Very impressive, and working beautifully.

Games: what about games? Well, I have only tried the built-in games, which are okay but nothing too special. From a pure hardware point of view, the N93 is able to pull off excellent games. With a 333 MHz processor, stereo sound and a 320x200 display it should be able to deliver decent games. But: I doubt that there ever will be a market for N93 games (too few units sold), and that the phone keys are adequate for gaming. So we'll probably have to live with Java games and/or Symbian S60 games. As long as someday there will be a good neural-net based Backgammon for the N93, I can live with that.

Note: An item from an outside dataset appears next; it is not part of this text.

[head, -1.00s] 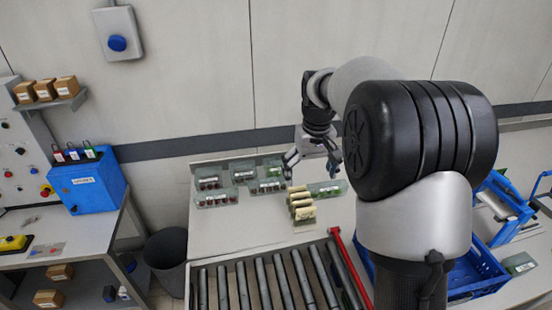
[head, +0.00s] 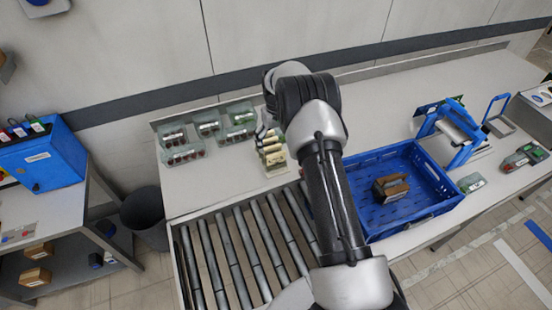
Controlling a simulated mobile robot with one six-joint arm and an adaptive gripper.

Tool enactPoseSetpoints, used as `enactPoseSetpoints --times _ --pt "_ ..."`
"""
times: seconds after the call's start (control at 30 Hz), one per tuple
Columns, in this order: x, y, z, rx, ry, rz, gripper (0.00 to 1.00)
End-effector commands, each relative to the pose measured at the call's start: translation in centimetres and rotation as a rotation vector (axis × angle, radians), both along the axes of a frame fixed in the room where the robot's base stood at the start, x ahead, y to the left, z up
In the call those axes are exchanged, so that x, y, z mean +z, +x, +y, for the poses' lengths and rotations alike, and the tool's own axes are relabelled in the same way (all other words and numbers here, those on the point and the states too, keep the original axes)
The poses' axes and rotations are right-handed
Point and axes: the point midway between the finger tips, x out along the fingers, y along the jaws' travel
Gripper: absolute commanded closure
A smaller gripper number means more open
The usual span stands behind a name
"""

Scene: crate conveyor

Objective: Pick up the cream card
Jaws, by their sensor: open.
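Several cream cards (head: 275,159) stand in a short row, one behind another, on the grey table near the end of the roller conveyor. Which single card the task means cannot be told. My gripper (head: 264,126) is open, small in the view, just beyond and above the far end of the row. My arm hides part of it and the space to its right. Whether a finger touches a card cannot be told.
Grey-green trays with small cylinders (head: 184,157) stand left of the cards. The roller conveyor (head: 230,255) lies in front.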

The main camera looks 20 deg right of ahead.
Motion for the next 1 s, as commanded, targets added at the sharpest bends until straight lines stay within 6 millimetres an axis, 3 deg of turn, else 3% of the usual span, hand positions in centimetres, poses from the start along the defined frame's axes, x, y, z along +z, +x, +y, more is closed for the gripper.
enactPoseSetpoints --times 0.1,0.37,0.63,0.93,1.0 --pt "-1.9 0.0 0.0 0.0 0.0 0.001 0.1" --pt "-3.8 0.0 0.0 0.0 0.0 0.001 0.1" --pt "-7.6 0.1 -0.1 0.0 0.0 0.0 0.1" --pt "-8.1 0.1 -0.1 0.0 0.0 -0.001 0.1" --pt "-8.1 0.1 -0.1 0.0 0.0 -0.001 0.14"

Conclusion: what do we have here? A "can do it all" mobile phone, a Swiss Army Knife that does everything, but nothing as good as specific tools (digital camera, iPod, Organizer). Still, the unique thing here is that with a single - albeit a bit bulky - device you get everything. Sure, for my next vacation I'll take my camera, because I know I will want to take photos. And similarly I'll take my iPod with me when I know I'll probably want to listen to a lot of music, just as I'll take my notebook with me for office applications. But in all those situations where you want to shoot a picture without having a camera with me, where I'm longing for some good music, where I need to know my next appointments, I can get quite far with my N93 and a good 2 GB mini SD card (which costs me another 60 Euros - the 128 MB card that is included isn't sufficient at all). The incredible feature count comes at four costs, though: 1) the phone is huge; 2) the phone is expensive; 3) the phone is buggy as hell (crashed on me about 5 times in 3 days of usage, in simple situations like switching to camera mode when the display was locked), and 4) frustration when you know that feature is there, but you can't find it.

If 1) and 2) are no problem for you, and assuming 3) will go away with later versions of the N93 firmware and 4) by just getting used to it, then this is a good mobile phone for you. I'm quite happy with it.